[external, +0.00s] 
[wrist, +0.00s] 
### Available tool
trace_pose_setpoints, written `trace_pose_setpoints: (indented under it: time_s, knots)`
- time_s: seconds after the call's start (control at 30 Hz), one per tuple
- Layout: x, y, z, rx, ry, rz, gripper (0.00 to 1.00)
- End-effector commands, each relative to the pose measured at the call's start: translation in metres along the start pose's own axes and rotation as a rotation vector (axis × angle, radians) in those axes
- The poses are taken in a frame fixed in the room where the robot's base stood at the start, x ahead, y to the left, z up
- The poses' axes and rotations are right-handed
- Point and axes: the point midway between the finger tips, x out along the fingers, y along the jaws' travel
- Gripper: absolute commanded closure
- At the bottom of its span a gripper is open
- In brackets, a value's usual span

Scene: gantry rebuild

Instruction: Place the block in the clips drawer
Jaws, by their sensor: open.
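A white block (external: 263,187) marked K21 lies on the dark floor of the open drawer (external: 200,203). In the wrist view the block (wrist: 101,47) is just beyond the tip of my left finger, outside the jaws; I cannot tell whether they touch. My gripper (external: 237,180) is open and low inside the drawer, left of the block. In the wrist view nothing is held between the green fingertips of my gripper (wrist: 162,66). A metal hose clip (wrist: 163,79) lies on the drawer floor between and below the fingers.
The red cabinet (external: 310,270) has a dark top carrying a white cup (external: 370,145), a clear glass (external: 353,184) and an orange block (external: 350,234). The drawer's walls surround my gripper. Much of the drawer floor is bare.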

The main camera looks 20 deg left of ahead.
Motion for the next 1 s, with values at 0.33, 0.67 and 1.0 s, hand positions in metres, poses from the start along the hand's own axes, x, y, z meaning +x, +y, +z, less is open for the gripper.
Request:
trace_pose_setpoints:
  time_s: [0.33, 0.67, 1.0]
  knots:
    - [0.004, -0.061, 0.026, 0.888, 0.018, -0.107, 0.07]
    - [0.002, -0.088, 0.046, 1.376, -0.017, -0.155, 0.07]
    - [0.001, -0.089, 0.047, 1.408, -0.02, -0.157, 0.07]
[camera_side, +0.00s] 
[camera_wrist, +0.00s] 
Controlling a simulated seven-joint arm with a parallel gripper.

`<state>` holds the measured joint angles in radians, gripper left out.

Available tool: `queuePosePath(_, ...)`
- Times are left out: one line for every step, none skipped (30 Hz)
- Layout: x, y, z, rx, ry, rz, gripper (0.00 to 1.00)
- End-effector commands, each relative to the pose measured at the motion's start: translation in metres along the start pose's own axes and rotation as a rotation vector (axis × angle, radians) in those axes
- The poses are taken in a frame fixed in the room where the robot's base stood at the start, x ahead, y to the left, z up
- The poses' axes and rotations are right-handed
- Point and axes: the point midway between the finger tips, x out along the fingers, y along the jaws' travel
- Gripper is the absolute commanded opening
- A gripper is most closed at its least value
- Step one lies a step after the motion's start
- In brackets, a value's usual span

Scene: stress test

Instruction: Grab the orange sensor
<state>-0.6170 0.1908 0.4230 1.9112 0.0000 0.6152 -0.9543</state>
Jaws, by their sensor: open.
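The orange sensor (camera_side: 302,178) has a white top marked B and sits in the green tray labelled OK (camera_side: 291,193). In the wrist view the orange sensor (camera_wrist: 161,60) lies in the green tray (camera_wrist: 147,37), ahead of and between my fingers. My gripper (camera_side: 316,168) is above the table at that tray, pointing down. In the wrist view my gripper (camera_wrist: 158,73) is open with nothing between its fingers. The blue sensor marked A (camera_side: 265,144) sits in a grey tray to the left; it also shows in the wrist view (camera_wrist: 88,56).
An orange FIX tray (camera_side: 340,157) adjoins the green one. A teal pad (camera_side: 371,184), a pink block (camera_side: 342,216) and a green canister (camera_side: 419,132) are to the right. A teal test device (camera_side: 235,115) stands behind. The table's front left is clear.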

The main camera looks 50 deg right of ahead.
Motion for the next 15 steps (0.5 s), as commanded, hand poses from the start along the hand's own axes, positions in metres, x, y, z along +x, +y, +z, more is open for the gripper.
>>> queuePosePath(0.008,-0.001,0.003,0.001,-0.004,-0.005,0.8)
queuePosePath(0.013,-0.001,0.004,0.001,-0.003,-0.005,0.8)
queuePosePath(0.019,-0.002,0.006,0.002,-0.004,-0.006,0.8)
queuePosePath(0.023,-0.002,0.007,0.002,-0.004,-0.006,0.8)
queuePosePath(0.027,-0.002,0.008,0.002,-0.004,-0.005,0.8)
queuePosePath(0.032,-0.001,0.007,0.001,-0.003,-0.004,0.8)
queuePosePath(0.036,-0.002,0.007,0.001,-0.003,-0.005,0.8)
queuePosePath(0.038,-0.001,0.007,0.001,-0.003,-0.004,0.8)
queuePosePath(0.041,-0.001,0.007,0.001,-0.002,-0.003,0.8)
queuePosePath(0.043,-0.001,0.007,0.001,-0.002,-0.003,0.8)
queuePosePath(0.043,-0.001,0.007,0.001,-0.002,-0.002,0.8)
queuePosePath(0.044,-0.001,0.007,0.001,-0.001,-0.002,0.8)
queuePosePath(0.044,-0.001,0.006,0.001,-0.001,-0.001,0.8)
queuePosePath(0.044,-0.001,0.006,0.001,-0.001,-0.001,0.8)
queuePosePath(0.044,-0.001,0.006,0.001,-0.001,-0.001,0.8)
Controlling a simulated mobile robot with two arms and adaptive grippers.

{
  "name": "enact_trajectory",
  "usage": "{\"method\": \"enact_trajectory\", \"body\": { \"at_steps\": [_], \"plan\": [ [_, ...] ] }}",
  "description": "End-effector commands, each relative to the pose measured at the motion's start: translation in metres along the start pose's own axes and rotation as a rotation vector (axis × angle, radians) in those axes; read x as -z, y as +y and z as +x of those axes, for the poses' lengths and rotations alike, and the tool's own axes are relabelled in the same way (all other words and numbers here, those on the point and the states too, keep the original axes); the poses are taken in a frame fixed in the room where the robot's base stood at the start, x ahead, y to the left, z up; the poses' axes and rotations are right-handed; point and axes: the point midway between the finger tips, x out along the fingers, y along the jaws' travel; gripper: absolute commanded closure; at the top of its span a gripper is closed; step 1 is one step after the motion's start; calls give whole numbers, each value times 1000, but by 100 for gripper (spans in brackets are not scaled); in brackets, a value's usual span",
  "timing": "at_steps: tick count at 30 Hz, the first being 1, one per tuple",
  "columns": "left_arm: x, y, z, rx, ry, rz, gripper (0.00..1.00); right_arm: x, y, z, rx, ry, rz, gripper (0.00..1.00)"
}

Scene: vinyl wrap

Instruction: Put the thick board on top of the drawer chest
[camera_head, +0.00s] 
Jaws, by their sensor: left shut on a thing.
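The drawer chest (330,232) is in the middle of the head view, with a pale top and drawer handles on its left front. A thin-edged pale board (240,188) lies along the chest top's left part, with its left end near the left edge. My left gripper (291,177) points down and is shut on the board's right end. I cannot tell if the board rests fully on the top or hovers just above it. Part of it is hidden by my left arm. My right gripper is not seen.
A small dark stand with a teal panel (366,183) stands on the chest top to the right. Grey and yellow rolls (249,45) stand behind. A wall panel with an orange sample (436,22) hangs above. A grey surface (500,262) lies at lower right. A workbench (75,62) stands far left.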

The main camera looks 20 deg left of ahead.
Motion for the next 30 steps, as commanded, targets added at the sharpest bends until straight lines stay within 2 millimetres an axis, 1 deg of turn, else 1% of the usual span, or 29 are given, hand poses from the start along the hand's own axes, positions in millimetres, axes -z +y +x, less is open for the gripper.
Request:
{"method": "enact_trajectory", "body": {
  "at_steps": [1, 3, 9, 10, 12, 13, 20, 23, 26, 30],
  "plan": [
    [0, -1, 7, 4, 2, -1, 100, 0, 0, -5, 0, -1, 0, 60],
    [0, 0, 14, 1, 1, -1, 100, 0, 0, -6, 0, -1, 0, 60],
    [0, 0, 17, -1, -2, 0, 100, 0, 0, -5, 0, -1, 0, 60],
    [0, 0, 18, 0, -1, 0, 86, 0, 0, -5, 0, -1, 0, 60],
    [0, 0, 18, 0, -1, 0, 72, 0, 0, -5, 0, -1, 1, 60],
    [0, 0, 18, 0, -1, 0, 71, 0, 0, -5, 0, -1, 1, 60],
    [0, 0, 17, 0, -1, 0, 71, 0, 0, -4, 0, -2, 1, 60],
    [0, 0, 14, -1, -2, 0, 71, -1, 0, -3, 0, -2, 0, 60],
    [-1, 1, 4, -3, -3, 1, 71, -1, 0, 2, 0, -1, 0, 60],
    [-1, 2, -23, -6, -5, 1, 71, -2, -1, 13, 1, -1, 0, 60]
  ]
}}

*****

EXERCISE PROMPT
What is the number of lines in the data holding the word "Scene"? Reply with that number only.

EXPECTED ANSWER
3